Reparar obras feitas com os materiais mais naturais e de menos custo: madeira, obras para as quais se rezava, beijava e acariciava, acreditando que curaria a peste, ou a infertilidade, ou a dor de cabeça... nenhuma pintura poderia replicar o que essas obras alcançaram; a dor gravada na mãe enlutada, a elevação do quadril da jovem Madonna carregando seu filho, a criança agarrando o queixo da mãe... essas esculturas que eram incomparáveis no que diziam sobre a fragilidade da vida, e frente a isso uma vitalidade insaciável. Mas mãos faltando ou lacunas ou abrasões... suas esculturas poderiam absorvê-los e ainda apresentar ao espectador a possibilidade de exaltação que vinha de grandes obras de arte humildemente concebidas. E como ela reverenciava os artistas que não sentiam necessidade de deixar seus nomes, que trabalhavam com assiduidade nas costas invisíveis de peças que seriam fixadas em uma parede ou colocadas tão altas que nenhum olho poderia ver a perfeição do detalhe.
Uma estátua de madeira antiga, esculpida para expressar os anseios do coração humano, é um traço excepcionalmente bom do Espírito Santo porque, quando estamos verdadeiramente exultantes ou abatidos, nossa humanidade se abre para aquilo que é mais do que o humano. Ele se abre para Deus. O que quer que mais possa ser dito sobre eles, o júbilo e a dor revelam que fomos criados, que descansamos em algo maior do que nós mesmos.

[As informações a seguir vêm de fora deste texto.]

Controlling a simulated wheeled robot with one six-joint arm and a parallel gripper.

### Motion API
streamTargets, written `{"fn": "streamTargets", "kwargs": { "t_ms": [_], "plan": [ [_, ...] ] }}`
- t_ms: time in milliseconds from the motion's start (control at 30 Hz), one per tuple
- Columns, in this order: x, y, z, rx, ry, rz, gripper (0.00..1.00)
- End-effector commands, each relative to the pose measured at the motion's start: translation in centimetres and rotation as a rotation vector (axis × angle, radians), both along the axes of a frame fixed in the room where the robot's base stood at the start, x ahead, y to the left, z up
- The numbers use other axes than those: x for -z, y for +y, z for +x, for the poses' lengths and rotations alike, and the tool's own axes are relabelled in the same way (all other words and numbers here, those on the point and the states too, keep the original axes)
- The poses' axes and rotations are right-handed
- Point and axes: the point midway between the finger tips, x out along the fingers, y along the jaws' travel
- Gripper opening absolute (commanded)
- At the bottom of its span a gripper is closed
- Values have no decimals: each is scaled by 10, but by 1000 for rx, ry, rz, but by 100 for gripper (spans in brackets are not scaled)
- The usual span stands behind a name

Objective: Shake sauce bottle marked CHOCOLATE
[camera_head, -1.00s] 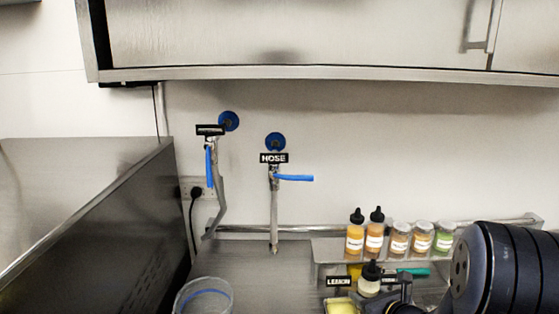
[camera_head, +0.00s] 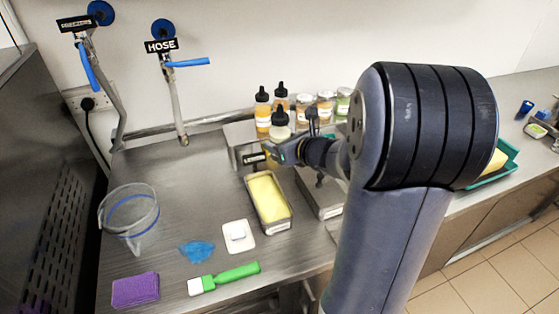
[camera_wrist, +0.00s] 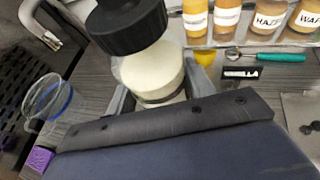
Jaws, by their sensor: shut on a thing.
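My gripper (camera_head: 288,150) is shut on a squeeze bottle (camera_head: 279,130) with cream-white contents and a black cap. The bottle (camera_wrist: 153,75) fills the upper middle of the wrist view, tilted in the picture, with its black cap toward the camera. The grey fingers (camera_wrist: 160,98) close around its lower body. Its label is hidden, so I cannot read whether it is marked CHOCOLATE. Two orange squeeze bottles with black caps stand on the shelf behind, one at the left end (camera_head: 263,112) and one beside it (camera_head: 281,97).
Labelled jars (camera_head: 325,106) stand on the shelf right of the bottles. A pan of yellow ice cream (camera_head: 268,196) lies in front. A clear jug (camera_head: 129,216), purple sponge (camera_head: 135,290), blue cloth (camera_head: 196,251) and green-handled spatula (camera_head: 226,278) are on the counter. The hose tap (camera_head: 175,95) hangs at left.

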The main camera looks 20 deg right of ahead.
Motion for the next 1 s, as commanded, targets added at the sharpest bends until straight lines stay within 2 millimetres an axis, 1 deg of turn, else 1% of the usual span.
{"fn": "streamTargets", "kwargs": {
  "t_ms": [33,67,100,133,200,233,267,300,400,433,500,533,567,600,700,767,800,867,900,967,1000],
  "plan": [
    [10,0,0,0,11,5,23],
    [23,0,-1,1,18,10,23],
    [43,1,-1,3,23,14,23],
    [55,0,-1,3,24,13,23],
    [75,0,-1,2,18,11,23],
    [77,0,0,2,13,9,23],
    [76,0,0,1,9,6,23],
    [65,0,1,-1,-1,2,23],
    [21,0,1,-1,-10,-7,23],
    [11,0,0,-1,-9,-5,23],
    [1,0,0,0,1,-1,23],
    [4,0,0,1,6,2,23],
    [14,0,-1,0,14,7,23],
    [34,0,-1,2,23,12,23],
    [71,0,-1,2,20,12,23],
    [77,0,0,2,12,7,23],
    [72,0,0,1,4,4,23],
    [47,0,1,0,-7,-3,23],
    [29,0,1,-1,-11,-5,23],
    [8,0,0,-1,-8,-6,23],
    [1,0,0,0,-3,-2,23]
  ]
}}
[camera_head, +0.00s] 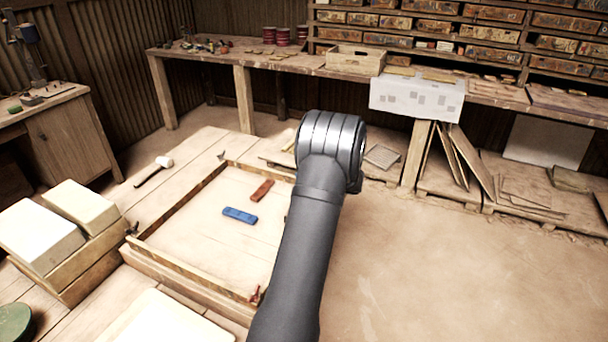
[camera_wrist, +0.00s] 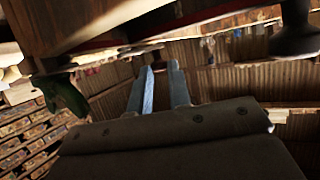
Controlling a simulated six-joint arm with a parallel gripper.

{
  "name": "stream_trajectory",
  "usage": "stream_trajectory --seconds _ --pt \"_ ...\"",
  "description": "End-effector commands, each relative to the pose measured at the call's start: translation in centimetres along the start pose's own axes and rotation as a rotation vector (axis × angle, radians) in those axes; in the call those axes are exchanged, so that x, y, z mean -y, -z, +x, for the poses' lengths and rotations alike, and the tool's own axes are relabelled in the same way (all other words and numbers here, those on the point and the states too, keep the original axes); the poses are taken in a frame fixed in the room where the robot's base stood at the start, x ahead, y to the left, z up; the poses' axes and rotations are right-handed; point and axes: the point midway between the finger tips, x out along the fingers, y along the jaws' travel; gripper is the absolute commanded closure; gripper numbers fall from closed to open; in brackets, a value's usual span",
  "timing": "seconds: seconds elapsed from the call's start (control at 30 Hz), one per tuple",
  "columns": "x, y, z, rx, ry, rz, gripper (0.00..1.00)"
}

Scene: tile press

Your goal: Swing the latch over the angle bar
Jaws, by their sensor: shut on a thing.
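A wooden frame of angle bars (camera_head: 190,278) lies on the low platform. A small red latch (camera_head: 255,295) shows at its front corner, a dark one (camera_head: 132,229) at its left corner and another (camera_head: 221,156) at its back corner. The frame's right side is hidden behind my arm. My gripper is hidden in the head view. In the wrist view my gripper (camera_wrist: 161,66) has its two pale fingers close together, shut on what I take to be a latch. The held part is too dark to make out.
A blue block (camera_head: 240,215) and a red-brown block (camera_head: 262,190) lie inside the frame. A mallet (camera_head: 153,170) lies behind its left side. Pale slabs (camera_head: 40,237) are stacked at the left. The floor at the right is clear.

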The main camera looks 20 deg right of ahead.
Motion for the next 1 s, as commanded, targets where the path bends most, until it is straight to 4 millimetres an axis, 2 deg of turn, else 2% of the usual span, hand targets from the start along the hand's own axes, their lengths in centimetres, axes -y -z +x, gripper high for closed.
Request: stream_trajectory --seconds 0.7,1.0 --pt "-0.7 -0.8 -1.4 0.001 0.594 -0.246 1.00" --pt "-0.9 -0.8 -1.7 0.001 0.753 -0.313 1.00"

Acredita-se que Michelangelo tenha dito que, quando esculpiu, simplesmente tirou tudo que não se parecesse com a obra-prima acabada que ele imaginou. É assim que o Espírito Santo nos esculpe. Nós somos a obra de arte. Somos o que emerge da ação do Espírito.
Santo Agostinho disse que se queremos ver Deus, não precisamos escalar uma montanha, muito acima da multidão enlouquecida. Não, Deus nos disse para examinar as bordas irregulares do coração.

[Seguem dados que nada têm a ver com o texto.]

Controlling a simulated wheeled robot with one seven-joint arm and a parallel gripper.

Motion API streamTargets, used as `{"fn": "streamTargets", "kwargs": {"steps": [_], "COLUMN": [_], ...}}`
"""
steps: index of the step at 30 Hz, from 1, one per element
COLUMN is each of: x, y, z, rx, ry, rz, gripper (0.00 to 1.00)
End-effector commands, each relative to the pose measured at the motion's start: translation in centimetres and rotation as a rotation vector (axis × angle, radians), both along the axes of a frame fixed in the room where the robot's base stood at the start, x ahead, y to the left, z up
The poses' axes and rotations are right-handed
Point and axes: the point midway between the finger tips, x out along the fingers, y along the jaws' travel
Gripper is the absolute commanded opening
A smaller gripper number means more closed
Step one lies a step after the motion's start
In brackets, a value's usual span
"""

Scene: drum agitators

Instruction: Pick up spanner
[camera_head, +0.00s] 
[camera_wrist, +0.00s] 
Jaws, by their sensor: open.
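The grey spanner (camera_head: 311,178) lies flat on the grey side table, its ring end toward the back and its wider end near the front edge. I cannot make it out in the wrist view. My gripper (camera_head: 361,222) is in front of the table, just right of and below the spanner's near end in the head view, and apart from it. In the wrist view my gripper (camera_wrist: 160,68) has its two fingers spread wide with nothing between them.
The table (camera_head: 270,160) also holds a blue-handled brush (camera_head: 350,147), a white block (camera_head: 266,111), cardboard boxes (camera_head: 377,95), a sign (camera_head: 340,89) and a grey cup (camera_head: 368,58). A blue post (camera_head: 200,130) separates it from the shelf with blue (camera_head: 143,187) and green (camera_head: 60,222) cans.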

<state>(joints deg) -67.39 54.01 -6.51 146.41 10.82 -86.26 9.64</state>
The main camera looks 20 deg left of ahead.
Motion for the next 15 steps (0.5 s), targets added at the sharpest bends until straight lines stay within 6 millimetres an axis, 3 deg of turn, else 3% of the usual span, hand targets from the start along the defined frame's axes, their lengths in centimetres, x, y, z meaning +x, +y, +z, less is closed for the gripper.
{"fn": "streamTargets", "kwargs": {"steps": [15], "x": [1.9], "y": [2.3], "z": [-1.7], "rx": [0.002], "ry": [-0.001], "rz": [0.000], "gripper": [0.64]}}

Ele está perto daqueles que esmagaram seus corações (Salmo 33, 19).
Que coisa maravilhosa; ele mora nas alturas e se aproxima dos humildes. Ele olha para os humildes, enquanto conhece de longe o soberbo (Salmo 83; 137, 6).
Ele vê os orgulhosos de longe, e quanto mais alto eles pensam que estão, menos se aproximam dele. Então, você estava procurando por uma montanha? Desça para alcançá-lo. Mas você quer ascender? Suba, claro, mas não procure uma montanha. As montanhas estavam em seu coração – diz o salmo – nos vales áridos (Sl 83, 6).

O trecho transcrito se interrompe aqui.